Experimental Investigation of Effect of Process Parameters on Mechanical Property of 3D-Printed TPU Parts Using ANFIS
摘要
The mechanical property of thermoplastic polyurethane (TPU) components produced by 3D printing is experimentally investigated in this work using ANFIS for parametric optimization. The objective of this work is to enhance the tensile strength, elasticity, and mechanical behavior of 3D-printed TPU components by identifying and optimizing three important printing parameters of 3D printers: layer thickness, print temperature, infill pattern, and infill density. The mechanical property is optimized by use of the Taguchi Design of experiment table.
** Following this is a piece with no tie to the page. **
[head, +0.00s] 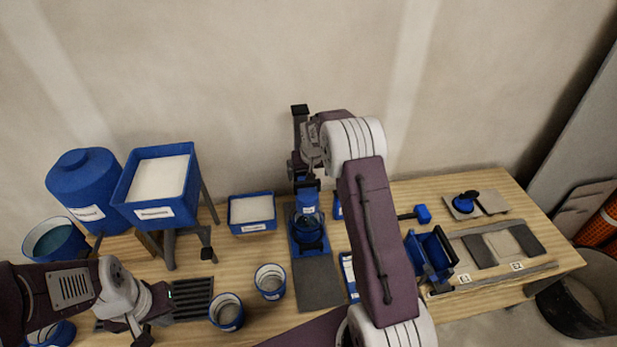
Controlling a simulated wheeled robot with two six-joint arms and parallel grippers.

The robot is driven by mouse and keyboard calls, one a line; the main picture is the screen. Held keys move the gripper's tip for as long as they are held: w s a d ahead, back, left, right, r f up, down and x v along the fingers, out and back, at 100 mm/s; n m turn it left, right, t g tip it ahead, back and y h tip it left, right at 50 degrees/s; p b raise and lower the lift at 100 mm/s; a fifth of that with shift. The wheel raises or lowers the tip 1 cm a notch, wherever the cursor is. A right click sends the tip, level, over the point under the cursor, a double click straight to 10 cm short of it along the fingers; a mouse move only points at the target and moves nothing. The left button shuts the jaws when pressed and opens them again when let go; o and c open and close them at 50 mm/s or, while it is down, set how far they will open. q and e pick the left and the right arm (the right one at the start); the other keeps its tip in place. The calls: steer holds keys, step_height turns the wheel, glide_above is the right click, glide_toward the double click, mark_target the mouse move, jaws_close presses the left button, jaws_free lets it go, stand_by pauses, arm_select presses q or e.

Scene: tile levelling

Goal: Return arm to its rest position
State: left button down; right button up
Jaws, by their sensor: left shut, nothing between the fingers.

Tensile strength is greatest at 215 °C printing temperature, 40% infill density, 0.2 mm layer thickness, and 20.77 MPa in LINES infill pattern. At 205 °C, 60% infill density, 0.2 mm layer thickness, and 1.249 MPa in CROSS infill pattern, the highest compressive strength is achieved. ANFIS model was then created to predict mechanical characteristics based on the input parameters after rigorous experimental design. ANFIS model significantly improves the characteristics of TPU parts which successfully determines ideal printing conditions. This work opens the door for new applications especially in footwear industries demonstrating the possibility of combining ANFIS with additive manufacturing techniques to obtain better material property at desired working needs.